China once saw Europe as a counter to US power, however, the ties are at an abysmal low as China refused to condemn Moscow in the Russia-Ukraine war.
When Chinese leader Xi Jinping made his first state visit to Europe in 2014, he set out to herald a new era of cooperation in a multi-country tour, which the European Parliament President at the time called “a welcome signal of the importance that the new Chinese leader attaches to a strengthened EU-China partnership.”
Eight years later, the optimism of that period has cratered, with the relationship between China and the European Union reaching what analysts call a clear low point of recent decades, reported CNN.
It is China’s most recent calculations over how to respond to Russia’s war in Ukraine that may end up the most costly when it comes to European ties.
As European countries and the US united in support of Ukraine, China refused to condemn the war — instead bolstering its relationship with Russia and joining the Kremlin in finger-pointing at the US and NATO, reported CNN.
There were leading policy analysts in China who understood the negative consequences China’s position would have on its European ties, according to Li Mingjiang, an associate professor and Provost’s Chair in International Relations at Nanyang Technological University’s S Rajaratnam School of International Studies in Singapore. But that assessment may have been “underestimated” by decision-makers, Li said.
Calculations about the geopolitical importance of ties with Russia, and also the close bond between Xi and Russian President Vladimir Putin also likely came to bear, he added.
“It’s a really huge dilemma for China … and they couldn’t afford any major negative consequences on the China-Russia strategic partnership. That imperative really prevailed,” Li said.
There has been an acknowledgement of China’s myopia among mainland scholars, Chen Dingding, founding director of the Intellisia Institute think tank in Guangzhou, wrote in a co-authored article in The Diplomat, that the risks of the war in Ukraine are “not fully understood in China,” where officials and academics had failed to acknowledge the “shock” that death and destruction in Ukraine would bring Europeans.
“The geographic, as well as emotional proximity of the war, will fundamentally change European sentiments toward common security, economic dependencies, and national sovereignty for years to come,” Chen and his international group of coauthors wrote.
European concern about China’s global ambitions and its human rights record, US-China tensions, tit-for-tat sanctions and, now, Russia’s war in Ukraine — the impact of which on China-EU ties Beijing appears to have either underestimated or dismissed — have all brought relations to a nadir, reported CNN.
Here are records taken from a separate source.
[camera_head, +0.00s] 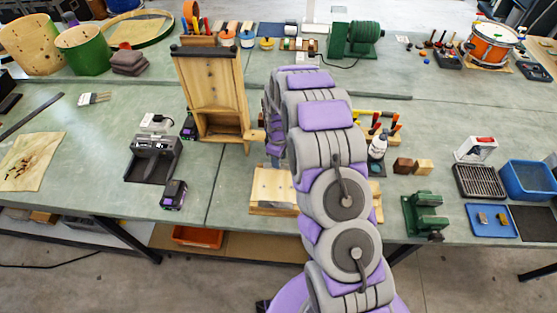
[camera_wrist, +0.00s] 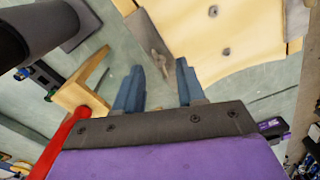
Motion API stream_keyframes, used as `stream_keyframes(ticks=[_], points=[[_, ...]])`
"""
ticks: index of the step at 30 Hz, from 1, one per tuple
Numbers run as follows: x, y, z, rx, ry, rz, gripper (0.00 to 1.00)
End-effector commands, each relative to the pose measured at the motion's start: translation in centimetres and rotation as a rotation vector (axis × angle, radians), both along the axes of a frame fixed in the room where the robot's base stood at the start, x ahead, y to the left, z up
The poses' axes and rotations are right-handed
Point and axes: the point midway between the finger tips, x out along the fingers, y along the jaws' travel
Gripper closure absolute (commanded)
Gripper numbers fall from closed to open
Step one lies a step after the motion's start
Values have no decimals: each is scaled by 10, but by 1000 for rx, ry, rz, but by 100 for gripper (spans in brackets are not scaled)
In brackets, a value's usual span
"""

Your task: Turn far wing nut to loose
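In the wrist view a grey metal piece with a small hole, likely the wing nut (camera_wrist: 151,45), lies against the edge of a pale wooden board (camera_wrist: 225,35). My gripper (camera_wrist: 159,66) has its two blue fingers spread apart. The lower end of the grey piece shows between the fingertips; I cannot tell whether they touch it. In the head view an upright wooden frame (camera_head: 207,88) stands on the bench left of my arm. My gripper (camera_head: 274,148) is mostly hidden by my arm there, and no wing nut can be made out.
A wooden block (camera_wrist: 80,92) and a red rod (camera_wrist: 66,136) lie close to the left finger in the wrist view. The front left bench is partly clear.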

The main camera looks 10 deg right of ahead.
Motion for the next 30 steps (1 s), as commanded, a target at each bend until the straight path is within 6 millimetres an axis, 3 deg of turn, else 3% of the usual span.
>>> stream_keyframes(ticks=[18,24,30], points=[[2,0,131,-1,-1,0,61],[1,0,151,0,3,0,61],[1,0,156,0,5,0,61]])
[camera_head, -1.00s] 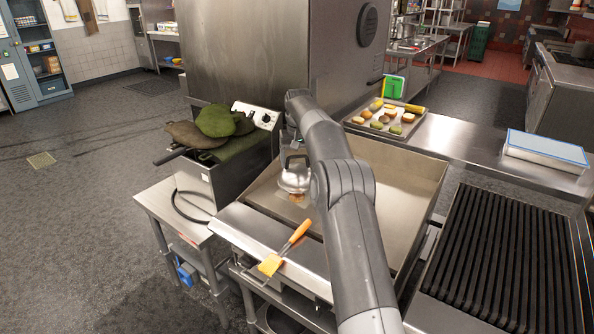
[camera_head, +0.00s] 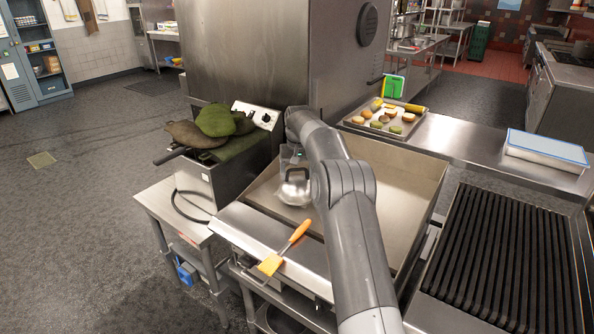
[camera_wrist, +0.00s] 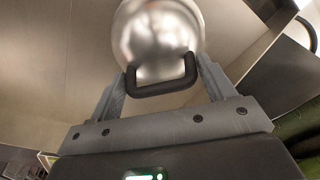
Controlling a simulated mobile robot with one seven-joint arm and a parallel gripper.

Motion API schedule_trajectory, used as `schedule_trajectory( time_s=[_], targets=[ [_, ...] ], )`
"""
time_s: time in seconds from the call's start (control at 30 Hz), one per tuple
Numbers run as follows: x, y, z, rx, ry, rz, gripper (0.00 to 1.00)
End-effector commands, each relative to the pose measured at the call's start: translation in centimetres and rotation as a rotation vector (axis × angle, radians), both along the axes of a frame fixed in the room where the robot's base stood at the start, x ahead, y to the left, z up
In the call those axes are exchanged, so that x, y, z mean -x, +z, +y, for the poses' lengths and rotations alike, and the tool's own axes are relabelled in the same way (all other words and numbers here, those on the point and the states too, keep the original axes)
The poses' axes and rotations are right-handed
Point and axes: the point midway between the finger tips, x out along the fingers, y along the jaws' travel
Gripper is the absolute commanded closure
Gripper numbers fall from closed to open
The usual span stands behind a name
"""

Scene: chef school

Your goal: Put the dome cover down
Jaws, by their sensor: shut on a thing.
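The dome cover (camera_head: 295,191) is a shiny metal dome with a black loop handle. In the head view it is at the left part of the flat griddle (camera_head: 398,200), low over or on its surface; I cannot tell whether it touches. In the wrist view the dome (camera_wrist: 160,38) fills the top middle, its handle (camera_wrist: 163,88) between the fingers. My gripper (camera_wrist: 160,82) is shut on this handle. In the head view my arm hides part of the griddle and most of the gripper (camera_head: 292,160).
An orange brush (camera_head: 286,248) lies on the griddle's front ledge. A fryer with green cloths (camera_head: 222,135) stands to the left. A tray of food (camera_head: 385,117) and a blue-topped box (camera_head: 546,150) are on the counter behind. A ribbed grill (camera_head: 505,255) is at right.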

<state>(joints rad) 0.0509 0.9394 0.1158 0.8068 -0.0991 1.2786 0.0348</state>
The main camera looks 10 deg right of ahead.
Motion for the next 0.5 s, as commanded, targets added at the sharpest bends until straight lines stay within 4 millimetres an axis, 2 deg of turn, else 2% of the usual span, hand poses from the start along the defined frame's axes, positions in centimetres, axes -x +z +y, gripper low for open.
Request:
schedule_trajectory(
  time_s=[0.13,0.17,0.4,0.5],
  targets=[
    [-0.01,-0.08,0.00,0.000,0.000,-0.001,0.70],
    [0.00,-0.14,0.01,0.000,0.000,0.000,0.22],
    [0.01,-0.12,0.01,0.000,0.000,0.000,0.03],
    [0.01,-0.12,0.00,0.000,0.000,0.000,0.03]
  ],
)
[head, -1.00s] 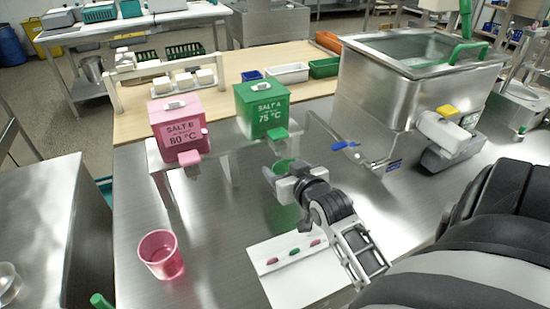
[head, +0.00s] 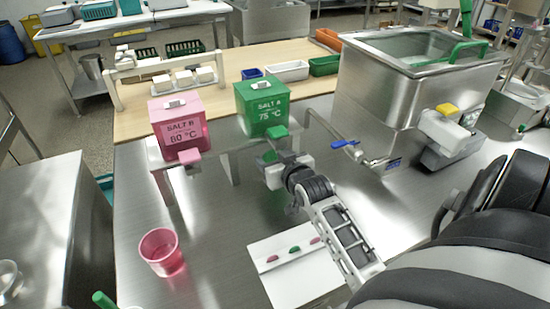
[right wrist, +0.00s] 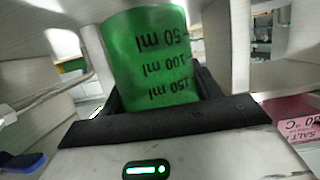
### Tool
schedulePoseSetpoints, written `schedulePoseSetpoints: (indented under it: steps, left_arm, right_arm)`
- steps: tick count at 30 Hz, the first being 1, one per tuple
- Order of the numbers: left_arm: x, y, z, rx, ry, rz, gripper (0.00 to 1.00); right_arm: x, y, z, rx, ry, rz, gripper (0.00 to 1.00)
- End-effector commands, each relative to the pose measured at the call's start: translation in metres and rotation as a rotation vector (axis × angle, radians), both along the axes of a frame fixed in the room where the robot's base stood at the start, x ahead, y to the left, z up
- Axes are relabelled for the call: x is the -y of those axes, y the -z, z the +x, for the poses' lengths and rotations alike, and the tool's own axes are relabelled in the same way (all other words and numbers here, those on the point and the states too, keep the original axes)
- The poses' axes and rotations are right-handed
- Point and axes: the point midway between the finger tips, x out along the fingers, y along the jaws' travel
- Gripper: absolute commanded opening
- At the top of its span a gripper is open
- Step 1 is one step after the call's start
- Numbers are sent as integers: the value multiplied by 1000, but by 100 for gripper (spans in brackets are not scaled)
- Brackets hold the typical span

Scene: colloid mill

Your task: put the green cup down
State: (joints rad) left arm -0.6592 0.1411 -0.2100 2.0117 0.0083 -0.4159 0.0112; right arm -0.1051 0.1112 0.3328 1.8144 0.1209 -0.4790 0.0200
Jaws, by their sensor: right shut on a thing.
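The green cup (right wrist: 150,55) fills the upper middle of the right wrist view, with its volume marks upside down in the picture. My right gripper (head: 267,163) is shut on it; the dark fingers flank the cup in the wrist view. In the head view the gripper is just below the spout of the green SALT A box (head: 263,103), in front of the stand, and the cup is mostly hidden there. I cannot tell what the cup contains. The gripper is above the steel table (head: 215,255). My left gripper is not in view.
A pink cup (head: 161,252) stands at the table's left front. The pink SALT B box (head: 178,127) is left of the green one. A white card (head: 290,278) with coloured marks lies in front. A steel tank (head: 405,85) stands at right. Table between pink cup and card is clear.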

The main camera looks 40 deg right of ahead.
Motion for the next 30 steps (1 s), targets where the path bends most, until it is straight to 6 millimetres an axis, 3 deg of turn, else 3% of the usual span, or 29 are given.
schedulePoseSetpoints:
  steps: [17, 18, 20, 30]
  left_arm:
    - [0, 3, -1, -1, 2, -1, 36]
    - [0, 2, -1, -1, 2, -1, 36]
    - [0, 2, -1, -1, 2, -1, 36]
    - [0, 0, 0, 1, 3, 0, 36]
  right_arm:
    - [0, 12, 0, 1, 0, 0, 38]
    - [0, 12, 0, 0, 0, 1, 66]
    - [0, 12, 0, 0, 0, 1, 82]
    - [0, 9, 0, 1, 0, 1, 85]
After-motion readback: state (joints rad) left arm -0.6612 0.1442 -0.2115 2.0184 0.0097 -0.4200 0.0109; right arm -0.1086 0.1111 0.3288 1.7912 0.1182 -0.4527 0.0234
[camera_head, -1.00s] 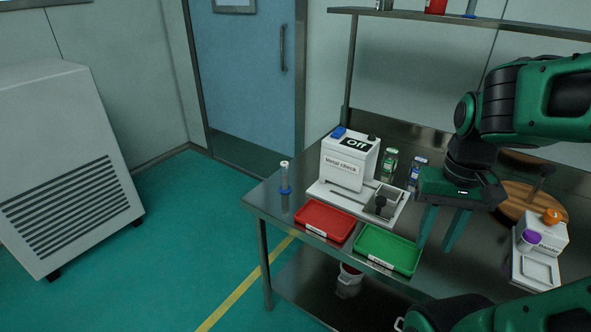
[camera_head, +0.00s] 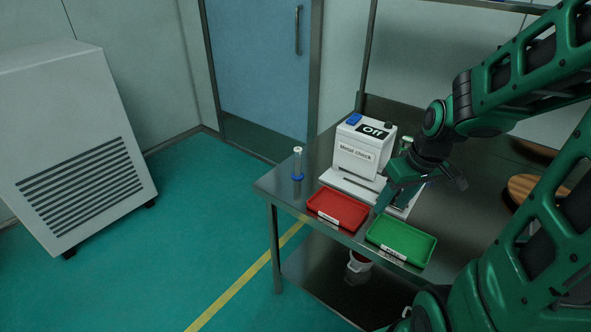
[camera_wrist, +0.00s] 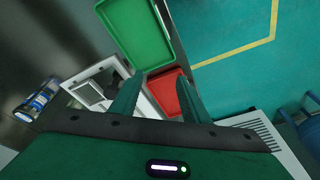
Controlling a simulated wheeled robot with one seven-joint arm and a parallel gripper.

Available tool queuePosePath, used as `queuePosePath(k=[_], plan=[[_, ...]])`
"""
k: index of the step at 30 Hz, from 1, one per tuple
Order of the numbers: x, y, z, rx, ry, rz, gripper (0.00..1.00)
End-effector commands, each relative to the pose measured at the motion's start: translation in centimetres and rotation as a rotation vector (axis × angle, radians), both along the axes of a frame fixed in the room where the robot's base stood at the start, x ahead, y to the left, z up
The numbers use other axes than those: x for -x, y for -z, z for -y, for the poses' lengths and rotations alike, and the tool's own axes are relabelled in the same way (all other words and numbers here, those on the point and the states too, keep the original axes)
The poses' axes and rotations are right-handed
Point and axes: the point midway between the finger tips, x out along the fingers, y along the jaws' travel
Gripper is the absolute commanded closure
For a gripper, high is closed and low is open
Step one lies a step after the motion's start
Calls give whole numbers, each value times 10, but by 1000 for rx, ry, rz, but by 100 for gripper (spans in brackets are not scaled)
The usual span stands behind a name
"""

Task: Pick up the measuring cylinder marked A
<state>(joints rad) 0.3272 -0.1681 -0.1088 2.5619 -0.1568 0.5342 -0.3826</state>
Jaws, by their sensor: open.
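A clear measuring cylinder (camera_head: 297,162) with a blue base stands upright at the table's left end, left of the white Metal check machine. No letter on it can be read. My gripper (camera_head: 393,207) is open and empty, right of the cylinder and well apart from it, over the front of the machine near the trays. In the wrist view the open fingers (camera_wrist: 159,88) point toward the red tray and the machine's edge. I cannot make out the cylinder there.
The Metal check machine (camera_head: 363,150) reads Off. A red tray (camera_head: 338,208) and a green tray (camera_head: 402,241) lie along the table's front edge. A blue-labelled jar (camera_wrist: 37,102) shows in the wrist view. The table (camera_head: 275,187) is clear around the cylinder.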

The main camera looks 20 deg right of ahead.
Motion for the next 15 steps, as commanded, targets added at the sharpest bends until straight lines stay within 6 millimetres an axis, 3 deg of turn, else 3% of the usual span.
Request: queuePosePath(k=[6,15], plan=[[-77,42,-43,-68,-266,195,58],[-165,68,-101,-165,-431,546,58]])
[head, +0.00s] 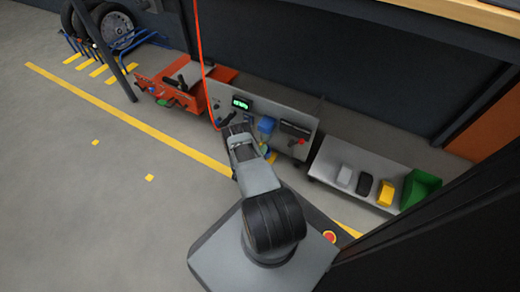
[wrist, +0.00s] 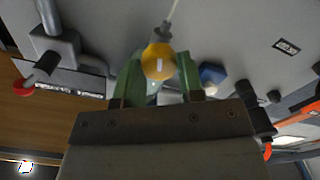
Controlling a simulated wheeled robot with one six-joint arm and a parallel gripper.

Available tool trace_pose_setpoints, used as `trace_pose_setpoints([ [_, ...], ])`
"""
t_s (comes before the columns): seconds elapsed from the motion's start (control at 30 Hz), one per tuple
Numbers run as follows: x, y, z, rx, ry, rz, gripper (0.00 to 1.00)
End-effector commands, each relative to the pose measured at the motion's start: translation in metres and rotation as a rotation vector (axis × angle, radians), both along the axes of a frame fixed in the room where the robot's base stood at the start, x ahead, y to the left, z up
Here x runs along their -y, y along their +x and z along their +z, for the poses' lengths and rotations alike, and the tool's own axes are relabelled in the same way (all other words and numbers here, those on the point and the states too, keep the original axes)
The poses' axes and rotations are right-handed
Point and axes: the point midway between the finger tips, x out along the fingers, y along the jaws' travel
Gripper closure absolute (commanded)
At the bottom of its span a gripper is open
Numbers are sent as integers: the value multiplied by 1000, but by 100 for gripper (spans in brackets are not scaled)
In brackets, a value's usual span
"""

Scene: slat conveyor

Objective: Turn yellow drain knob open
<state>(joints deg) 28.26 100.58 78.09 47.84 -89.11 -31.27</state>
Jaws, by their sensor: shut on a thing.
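The yellow drain knob (wrist: 159,62) is round, with a short pale mark on its face that stands about upright in the wrist view. My gripper (wrist: 158,72) has its two green fingers on either side of the knob and is shut on it. A thin pale rod or pipe runs from the knob to the top of the picture. In the head view my arm reaches to the grey panel machine (head: 299,150) and covers most of the place where the gripper works.
A blue knob (wrist: 212,73) sits close right of the fingers, and a red-tipped lever (wrist: 37,73) is at the left. In the head view, an orange cart (head: 160,92) stands left of the machine. A grey bench (head: 335,150) with coloured blocks stands right.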

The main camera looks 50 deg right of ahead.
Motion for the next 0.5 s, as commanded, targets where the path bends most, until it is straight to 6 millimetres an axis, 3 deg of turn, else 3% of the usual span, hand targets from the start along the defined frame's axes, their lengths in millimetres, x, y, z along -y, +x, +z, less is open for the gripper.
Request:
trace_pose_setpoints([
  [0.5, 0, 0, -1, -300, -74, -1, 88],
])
Both the Group of Seven (G7) advanced economies and NATO significantly hardened their lines on China, in a signal that views in Europe have fallen more in line with Washington’s.
The shift is the culmination of a series of steps in which Beijing may have at times underestimated the extent to which it was pushing Europe away, but also appeared prepared to pay that price.
US concerns about the risks of collaboration with China resonated in Europe. And European nations were themselves watching Xi’s China grow increasingly assertive in its foreign policy, from the combative tone of its “wolf warrior” diplomats to the establishment of a naval base in Africa, rising aggressiveness in the South China Sea and toward Taiwan, and the targeting of companies or countries that ran foul of its line on hot-button issues, reported CNN.
Allegations of major human rights violations in China’s north-western region of Xinjiang, and its dismantling of civil society in Hong Kong also played a role in shifting European perceptions, analysts said.
China was the third largest export market for European goods and the largest source of products entering Europe last year, but frictions have taken their toll on the economic relationship between the EU and Beijing, reported CNN.
Earlier this year, a dispute between China and Lithuania pushed the EU to level a case at the WTO. It accused Beijing of “discriminatory trade practices against Lithuania” in retaliation for what Beijing views as a violation by the Baltic state of its “One China” principle, by which it claims self-ruled Taiwan as its sovereign territory.
The greatest financial casualty was the long-awaited trade deal between the EU and China, which stalled last year after being caught in the crossfire of a sanctions exchange.
Beijing slapped penalties on EU lawmakers and bodies, European think tanks and independent scholars after the EU sanctioned four Chinese officials for alleged abuses in Xinjiang.